Learning to Love the Cello Brent Runyon
A young cellist relationship with her instrument.
Commentary: Reflections on a relationship with a cello
January 23, 2004 from Day to Day
ALEX CHADWICK, host: Let's take a break from news. Here are a few moments with a young cellist in Massachusetts. Chelsea Doohan is embarking on what she hopes will be a long and lyrical relationship with her instrument.(Soundbite of cello music) CHELSEA DOOHAN: I hadn't had a lesson yet, and I was just playing around with it. It's kind of funny. I had no idea what it was and how it was going to make music.
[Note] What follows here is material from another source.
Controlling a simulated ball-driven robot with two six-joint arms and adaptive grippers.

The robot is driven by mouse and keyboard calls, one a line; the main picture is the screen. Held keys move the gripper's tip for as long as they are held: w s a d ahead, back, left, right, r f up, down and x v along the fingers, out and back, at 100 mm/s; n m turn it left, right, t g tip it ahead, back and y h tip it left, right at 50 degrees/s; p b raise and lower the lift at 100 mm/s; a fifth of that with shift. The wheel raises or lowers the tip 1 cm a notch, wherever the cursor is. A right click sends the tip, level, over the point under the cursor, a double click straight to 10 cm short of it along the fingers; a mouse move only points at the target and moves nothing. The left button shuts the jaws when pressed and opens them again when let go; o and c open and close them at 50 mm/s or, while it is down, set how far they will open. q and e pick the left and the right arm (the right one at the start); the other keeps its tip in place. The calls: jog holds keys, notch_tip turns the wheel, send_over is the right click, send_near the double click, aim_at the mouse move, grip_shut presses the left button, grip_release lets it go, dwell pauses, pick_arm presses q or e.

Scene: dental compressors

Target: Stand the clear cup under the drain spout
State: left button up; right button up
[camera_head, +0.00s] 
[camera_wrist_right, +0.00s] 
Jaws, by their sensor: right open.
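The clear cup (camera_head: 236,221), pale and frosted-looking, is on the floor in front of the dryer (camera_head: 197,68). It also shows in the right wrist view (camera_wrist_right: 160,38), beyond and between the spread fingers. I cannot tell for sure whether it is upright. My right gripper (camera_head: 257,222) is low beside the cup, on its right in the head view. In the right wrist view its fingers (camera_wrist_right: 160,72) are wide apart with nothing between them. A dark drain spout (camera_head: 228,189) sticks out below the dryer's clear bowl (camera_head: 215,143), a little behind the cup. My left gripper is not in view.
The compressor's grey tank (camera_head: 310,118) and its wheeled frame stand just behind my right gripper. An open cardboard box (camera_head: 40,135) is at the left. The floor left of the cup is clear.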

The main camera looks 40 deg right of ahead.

It's kind of strange. (Soundbite of cello music) DOOHAN: It's sort of an intense love-hate relationship I have with my cello, because it's really frustrating sometimes. And it's lonely. (Soundbite of cello music) DOOHAN: I remember a competition that I did. And I remember warming up for that competition. And it just jelled. It wasn't like I was working at it anymore. It was like I was hearing it happen by itself. (Soundbite of cello music) DOOHAN: Now that I'm a cellist, it's even more amazing to hear the sound of the cello in the hands of someone who's really good at it. (Soundbite of cello music; music with cello and piano) CHADWICK: Cellist Chelsea Doohan. And thanks to producer Brent Runyon of WCAI and WNAN on Cape Cod, Massachusetts. (Soundbite of music with cello and piano) CHADWICK: I'm Alex Chadwick, and you're listening to DAY TO DAY.